§ **Stated problem**
Show all lines of the listing that hold the word "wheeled".

Dataset records:
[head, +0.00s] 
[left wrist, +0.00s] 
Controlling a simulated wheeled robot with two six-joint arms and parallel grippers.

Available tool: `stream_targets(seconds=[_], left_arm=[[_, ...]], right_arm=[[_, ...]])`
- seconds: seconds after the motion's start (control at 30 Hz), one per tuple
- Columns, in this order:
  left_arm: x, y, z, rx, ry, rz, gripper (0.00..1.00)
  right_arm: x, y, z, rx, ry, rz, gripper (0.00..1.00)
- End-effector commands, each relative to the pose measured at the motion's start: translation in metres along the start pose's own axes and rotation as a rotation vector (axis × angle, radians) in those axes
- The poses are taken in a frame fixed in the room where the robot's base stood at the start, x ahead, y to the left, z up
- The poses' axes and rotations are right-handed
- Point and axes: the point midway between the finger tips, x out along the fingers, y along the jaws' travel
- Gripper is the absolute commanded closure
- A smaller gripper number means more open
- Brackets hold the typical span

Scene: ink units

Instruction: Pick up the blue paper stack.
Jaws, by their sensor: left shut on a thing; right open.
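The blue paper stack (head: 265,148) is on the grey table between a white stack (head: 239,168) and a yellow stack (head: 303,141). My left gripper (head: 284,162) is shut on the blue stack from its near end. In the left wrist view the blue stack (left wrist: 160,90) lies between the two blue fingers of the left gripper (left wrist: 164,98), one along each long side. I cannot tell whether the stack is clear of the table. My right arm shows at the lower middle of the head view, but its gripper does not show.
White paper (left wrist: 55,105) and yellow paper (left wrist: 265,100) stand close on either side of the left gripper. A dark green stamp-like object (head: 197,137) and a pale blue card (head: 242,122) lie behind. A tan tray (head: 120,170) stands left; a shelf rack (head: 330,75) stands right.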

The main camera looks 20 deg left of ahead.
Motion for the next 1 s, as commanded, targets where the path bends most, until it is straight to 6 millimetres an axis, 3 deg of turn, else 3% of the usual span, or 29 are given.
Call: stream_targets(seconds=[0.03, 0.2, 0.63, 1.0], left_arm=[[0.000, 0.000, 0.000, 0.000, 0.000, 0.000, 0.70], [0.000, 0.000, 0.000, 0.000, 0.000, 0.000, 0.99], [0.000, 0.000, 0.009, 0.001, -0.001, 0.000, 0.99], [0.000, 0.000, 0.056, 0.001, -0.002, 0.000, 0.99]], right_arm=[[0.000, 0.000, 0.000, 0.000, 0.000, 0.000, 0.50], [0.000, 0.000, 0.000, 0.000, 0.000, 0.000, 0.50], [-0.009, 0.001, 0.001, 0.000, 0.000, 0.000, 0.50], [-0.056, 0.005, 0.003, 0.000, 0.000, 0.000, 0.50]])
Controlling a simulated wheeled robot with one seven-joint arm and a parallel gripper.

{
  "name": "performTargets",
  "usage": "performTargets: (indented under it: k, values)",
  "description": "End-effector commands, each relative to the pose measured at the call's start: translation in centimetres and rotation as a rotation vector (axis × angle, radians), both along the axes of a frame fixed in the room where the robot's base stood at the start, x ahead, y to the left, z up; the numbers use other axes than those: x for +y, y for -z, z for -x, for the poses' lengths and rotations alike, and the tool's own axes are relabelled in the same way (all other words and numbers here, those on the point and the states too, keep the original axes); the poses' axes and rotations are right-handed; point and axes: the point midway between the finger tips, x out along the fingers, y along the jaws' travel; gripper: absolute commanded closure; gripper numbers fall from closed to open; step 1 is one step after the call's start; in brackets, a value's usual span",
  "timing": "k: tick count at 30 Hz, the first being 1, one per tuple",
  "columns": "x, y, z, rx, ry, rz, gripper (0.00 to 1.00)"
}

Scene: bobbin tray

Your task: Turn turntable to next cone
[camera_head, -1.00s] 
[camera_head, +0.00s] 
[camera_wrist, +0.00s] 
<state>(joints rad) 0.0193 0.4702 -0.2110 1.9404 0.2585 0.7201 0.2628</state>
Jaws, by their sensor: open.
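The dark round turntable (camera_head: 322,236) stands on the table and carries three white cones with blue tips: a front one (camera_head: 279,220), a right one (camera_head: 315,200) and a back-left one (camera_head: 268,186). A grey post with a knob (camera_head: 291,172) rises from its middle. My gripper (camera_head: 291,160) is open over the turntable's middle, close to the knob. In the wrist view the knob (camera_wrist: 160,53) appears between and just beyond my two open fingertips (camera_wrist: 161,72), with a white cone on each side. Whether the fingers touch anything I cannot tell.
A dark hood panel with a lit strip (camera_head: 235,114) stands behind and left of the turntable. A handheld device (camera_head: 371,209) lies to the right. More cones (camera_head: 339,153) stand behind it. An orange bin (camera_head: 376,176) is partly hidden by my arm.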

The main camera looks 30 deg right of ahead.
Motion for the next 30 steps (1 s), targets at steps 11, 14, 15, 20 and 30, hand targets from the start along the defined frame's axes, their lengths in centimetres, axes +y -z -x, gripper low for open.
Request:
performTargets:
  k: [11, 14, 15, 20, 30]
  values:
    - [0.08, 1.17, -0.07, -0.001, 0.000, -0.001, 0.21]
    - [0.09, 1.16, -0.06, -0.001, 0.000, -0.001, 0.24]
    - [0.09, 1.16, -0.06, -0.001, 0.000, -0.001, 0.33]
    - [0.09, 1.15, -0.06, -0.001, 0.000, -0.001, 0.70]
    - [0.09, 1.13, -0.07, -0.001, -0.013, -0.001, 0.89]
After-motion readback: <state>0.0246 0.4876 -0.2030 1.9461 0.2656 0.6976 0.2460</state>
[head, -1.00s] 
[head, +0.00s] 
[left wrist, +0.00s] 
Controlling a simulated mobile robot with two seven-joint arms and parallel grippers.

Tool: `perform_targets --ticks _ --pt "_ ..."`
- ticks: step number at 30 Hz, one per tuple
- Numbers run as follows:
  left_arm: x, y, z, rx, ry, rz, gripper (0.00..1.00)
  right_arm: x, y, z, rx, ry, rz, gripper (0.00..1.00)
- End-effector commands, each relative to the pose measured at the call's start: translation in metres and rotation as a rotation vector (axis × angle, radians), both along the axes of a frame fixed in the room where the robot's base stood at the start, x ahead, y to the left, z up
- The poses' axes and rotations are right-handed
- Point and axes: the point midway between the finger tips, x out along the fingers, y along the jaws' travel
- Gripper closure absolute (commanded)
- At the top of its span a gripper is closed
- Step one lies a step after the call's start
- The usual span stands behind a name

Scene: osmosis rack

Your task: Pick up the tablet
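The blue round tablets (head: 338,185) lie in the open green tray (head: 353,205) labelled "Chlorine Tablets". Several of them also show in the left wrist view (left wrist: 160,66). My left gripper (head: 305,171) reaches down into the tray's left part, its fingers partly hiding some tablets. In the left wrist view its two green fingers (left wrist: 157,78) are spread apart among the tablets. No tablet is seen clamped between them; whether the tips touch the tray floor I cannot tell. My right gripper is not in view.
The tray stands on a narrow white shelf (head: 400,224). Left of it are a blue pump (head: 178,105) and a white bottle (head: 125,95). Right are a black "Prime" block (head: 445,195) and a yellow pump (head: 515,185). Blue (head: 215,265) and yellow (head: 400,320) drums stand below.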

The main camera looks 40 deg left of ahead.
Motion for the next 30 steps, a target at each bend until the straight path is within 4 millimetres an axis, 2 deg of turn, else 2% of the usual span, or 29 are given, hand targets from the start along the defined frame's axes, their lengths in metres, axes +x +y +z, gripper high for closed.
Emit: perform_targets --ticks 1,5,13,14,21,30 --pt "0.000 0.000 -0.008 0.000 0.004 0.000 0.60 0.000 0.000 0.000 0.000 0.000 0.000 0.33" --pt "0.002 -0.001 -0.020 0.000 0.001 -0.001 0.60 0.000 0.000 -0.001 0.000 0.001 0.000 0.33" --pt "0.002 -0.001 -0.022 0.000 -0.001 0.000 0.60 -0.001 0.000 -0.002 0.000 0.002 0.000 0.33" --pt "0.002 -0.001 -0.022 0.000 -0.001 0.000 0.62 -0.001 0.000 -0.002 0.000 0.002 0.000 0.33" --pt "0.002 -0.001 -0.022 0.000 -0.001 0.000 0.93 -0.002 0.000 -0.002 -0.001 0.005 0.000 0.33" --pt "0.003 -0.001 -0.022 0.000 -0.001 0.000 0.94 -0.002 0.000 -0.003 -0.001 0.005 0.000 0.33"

§ **In response**
Controlling a simulated wheeled robot with two six-joint arms and parallel grippers.
Controlling a simulated wheeled robot with one seven-joint arm and a parallel gripper.

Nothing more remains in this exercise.